Configure Scan Routing
To configure scan routing:
- Review the configuration guidelines for scan routing.
- Create a scanner group.
- Configure the scanner group for scan routing:
- In the
routes
query parameter, specify a comma-delimited list of scan routing targets in the supported formats. - Note that you can specify up to 10,000 individual scan routing targets for an individual scanner group. For example,
192.0.2.1, example.com, *.example.net, 192.0.2.0/24
specifies four scan routing targets. To condense a scan routing target list, Tenable recommends using wildcard and range formats, instead of individual IP addresses.
- In the
- Configure a new scan or an existing scan for scan routing:
- The
scanner_id
query parameter must specifyAUTO-ROUTED
. - The
target_network_id
query parameter must specify the UUID of the network object you want to associate with the scan, as follows:- If your scans involve separate environments with overlapping IP ranges, specify the network where you have assigned the scanner groups that you configured for scan routing.
- Otherwise, specify the Default network (
00000000-0000-0000-0000-000000000000
).
- The target parameter you choose must specify scan targets that match the scan routing targets in your scanner groups.

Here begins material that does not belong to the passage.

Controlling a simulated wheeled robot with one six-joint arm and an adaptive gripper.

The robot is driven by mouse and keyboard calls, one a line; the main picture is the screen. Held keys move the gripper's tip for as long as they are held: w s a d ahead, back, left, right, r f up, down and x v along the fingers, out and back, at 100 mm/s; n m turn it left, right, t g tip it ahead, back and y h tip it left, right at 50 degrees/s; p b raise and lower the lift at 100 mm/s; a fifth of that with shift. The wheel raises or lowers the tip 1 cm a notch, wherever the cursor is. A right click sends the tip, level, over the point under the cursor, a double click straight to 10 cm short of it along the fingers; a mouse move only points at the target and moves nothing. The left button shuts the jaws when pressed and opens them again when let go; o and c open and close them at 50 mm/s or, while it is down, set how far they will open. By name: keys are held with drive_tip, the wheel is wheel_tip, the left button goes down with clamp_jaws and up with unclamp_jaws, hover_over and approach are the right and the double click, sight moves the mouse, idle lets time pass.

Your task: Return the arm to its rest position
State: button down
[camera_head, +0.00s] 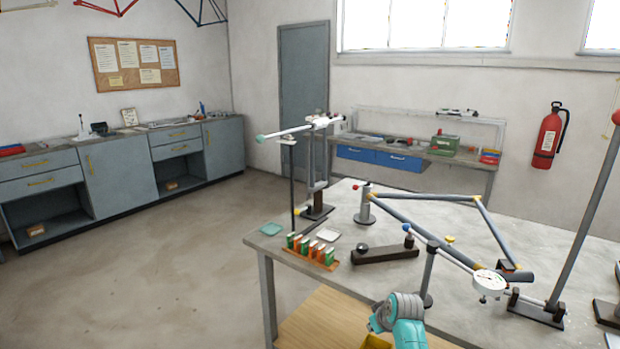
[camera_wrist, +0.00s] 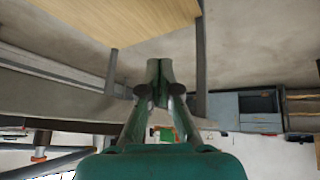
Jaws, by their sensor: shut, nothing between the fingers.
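My gripper (camera_wrist: 159,70) shows in the wrist view with its dark green fingertips together and nothing between them. In the head view a teal and grey part of my arm (camera_head: 402,318) shows at the bottom edge, in front of the table (camera_head: 330,290). The fingers cannot be made out there.
The floor (camera_head: 150,265) to the left is clear.

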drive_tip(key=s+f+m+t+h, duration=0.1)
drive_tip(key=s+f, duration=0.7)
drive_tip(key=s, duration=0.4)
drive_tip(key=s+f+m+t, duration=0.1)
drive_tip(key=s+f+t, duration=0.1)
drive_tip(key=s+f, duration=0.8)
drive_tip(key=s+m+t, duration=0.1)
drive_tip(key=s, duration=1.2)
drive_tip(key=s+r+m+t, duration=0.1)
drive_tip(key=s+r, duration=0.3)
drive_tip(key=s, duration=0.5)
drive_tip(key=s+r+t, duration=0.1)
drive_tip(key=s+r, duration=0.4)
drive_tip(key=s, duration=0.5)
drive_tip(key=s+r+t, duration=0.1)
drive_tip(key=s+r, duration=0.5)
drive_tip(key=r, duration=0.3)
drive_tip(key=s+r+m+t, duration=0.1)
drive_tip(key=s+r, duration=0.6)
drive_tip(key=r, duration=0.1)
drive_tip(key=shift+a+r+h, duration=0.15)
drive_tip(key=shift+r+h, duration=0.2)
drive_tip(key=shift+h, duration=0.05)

- If you specify scan targets outside the range of scanner group targets, Vulnerability Management scans only those hosts inside the scanner group range and returns the partial results with a warning about the hosts that were not scanned.

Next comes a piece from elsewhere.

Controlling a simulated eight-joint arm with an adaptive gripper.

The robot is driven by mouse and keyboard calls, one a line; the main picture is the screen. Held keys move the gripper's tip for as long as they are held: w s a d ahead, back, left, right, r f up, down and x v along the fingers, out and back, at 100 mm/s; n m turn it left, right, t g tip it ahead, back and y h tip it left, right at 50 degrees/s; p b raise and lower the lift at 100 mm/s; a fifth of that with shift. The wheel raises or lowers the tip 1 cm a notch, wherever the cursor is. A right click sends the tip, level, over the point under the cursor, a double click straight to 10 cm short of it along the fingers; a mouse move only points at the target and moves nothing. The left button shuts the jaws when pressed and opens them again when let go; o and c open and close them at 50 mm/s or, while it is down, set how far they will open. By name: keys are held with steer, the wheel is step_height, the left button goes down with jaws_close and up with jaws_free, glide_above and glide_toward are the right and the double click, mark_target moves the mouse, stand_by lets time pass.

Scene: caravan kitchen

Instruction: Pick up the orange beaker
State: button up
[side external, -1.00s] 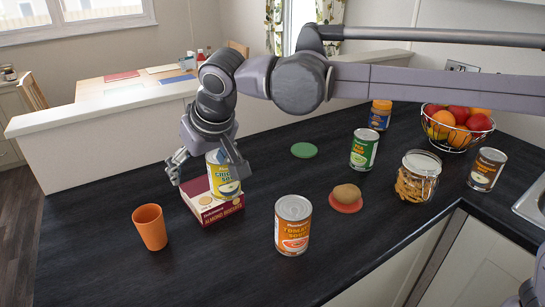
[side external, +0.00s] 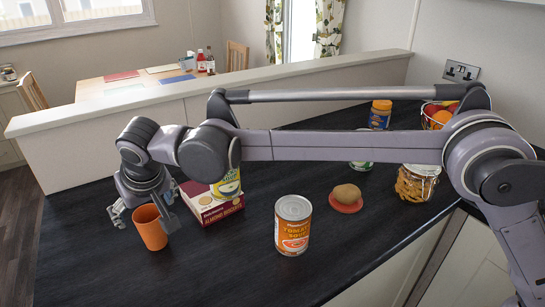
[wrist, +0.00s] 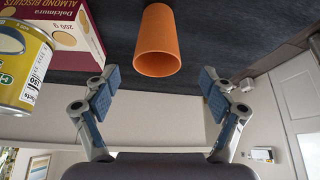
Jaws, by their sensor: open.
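The orange beaker (side external: 151,230) stands upright on the dark worktop at the left in the side view. In the wrist view the beaker (wrist: 158,45) is at top centre, ahead of the fingertips and roughly midway between them. My gripper (side external: 146,207) is low at the beaker, with one finger on each side of it in the side view. In the wrist view my gripper (wrist: 158,88) has its fingers wide apart with nothing between the pads. The far side of the beaker is hidden.
An almond biscuits box (side external: 217,214) with a yellow soup can (side external: 228,184) on it stands close right of the beaker. The worktop in front of the beaker is clear.

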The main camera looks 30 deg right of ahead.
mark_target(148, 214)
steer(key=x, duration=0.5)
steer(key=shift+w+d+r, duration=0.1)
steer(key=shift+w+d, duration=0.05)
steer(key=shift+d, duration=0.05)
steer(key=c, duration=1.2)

- When matching scan routing targets to scan targets, Vulnerability Management does not resolve FQDNs to IP addresses. For example, if you specify
*.example.com
as a scan routing target, Vulnerability Management can assign a scan to that scanner group if the scan is configured with the scan targetwww.example.com
. However, Vulnerability Management does not assign a scan to that scanner group if a scan is configured with the target192.0.2.1
, even ifwww.example.com
could potentially resolve to192.0.2.1
. - Note that before configuring your scan, you can test your targets against your configured scan routes using the POST /scans/check-auto-targets endpoint.
- The
Configuration Guidelines
-
When configuring scan routes, Tenable recommends using IP ranges and CIDR ranges instead of individual IP addresses where possible. This approach differs from the recommended approach for scan targets, where narrower rather than broader target values are recommended.
-
Vulnerability Management does not support a numeric range format for IPv6 addresses. Instead, use a CIDR format for IPv6 address ranges.
-
Typically, Tenable recommends adding an individual scanner to only one scanner group. In some cases, however, you may want to configure overlapping scanner groups to ensure scanning coverage or redundancy. Two or more scan groups are redundant if they target the same area of your organization's network. If Vulnerability Management executes a scan with redundant scanner groups, it attempts the scan using the narrowest, most-specific scanner group exclusively.
For example, two scanner groups might specify the following scan routing targets:- Scanner Group #1 - 192.0.2.1-192.0.2.200
- Scanner Group #2 - 192.0.2.10-192.0.2.20
If your scan specifies a scan target of 192.0.2.15-192.0.2.19, Vulnerability Management assigns the scan to Scanner Group #2, because that group's scan routing target range is narrower than the range specified in Scanner Group #1.
For a definition of scanner availability in a scanner group, see "Scanner Groups" in the Tenable Vulnerability Management User Guide.
Supported Scan Routing Target Formats
Vulnerability Management supports the following formats for scan routing targets:
Target Format | Example |
---|---|
A single IPv4 address | 192.0.2.1 |
A single IPv6 address | 2001:db8::2120:17ff:fe56:333b |
An IPv4 range with a start and end address | 192.0.2.1-192.0.2.255 |
An IPv4 subnet with CIDR notation | 192.0.2.0/24 |
An IPv6 subnet with CIDR notation | 2001:db8::/32 |
A host resolvable to either an IPv4 or an IPv6 address | www.yourdomain.com |
A host resolvable to either an IPv4 address or an IPv 6 address with a wildcard as the subdomain | *.yourdomain.com |
View Scan Routes
Scan routes are not included in the GET /scanner-groups/{group_id} response. Instead, to view the scan routes configured for a scanner group, use the GET /scanner-groups/{group_id}/routes endpoint.